When Jesus landed and saw a large crowd, He had compassion on them and healed their sick. Matthew 14:14

“Physical evil is only to be regarded as a real evil insofar as it tends to foment sin in our souls. That is why a Christian must seek in every way possible to relieve the sufferings of others, and even take certain necessary steps to alleviate some sufferings of his own: because they are occasions of sin. It is true that we can also have compassion for others merely because suffering is an evil in its own right. This compassion is also good. But it does not really become charity unless it sees Christ in the one suffering and has mercy on him with the mercy of Christ.

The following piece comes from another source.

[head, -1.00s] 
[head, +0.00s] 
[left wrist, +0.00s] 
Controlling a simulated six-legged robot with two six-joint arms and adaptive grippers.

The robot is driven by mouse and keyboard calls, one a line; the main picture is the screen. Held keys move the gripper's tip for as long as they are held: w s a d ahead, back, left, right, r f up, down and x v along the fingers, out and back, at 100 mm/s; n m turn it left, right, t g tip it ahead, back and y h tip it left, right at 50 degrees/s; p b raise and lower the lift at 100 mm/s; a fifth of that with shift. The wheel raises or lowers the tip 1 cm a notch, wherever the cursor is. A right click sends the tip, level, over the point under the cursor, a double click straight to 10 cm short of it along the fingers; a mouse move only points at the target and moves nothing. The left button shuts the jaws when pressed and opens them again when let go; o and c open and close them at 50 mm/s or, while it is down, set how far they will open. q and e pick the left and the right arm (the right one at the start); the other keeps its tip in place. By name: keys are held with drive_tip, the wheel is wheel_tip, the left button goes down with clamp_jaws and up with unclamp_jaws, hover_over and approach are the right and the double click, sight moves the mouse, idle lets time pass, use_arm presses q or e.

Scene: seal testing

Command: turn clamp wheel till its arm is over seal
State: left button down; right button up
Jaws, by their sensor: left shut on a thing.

Jesus had pity on the multitudes not only because they were sheep without a shepherd, but also simply because they had no bread. Yet, He did not feed them with miraculous loaves and fishes without thought for their place in His Father’s Kingdom. Bodily works of mercy look beyond the flesh and into the spirit, and when they are integrally Christian they not only alleviate suffering but they bring grace: that is, they strike at sin.”

Thomas Merton in No Man is An Island (New York: Houghton Mifflin Harcourt, 1983) 85.

The brokenness in our our world tends to foster sin and further suffering. To add compassion to our generosity is to bring grace where sin abounds.

This may sound like a heavy idea to start the year, so let’s keep it simple. Christ aimed to alleviate suffering and we get to follow His example.

When we do, we strike a sin and declare victory for the Kingdom of God. Sadly, some places have more suffering than others,. We must go to them.

Today I am flying to India via Washington D.C. and Frankfurt, Germany. I don’t actually arrive until late tomorrow. Why go there?

There is brokenness in ministries that lack governance and accountability structures. I am doing replicable seminars to bring wholeness.

It’s a long trip and I myself am suffering from back pain. But just like God miraculous supplied what Jesus needed, I am confident He will carry me.

What suffering do you see that generous service could help alleviate? Ask God to help you add compassion to your generosity.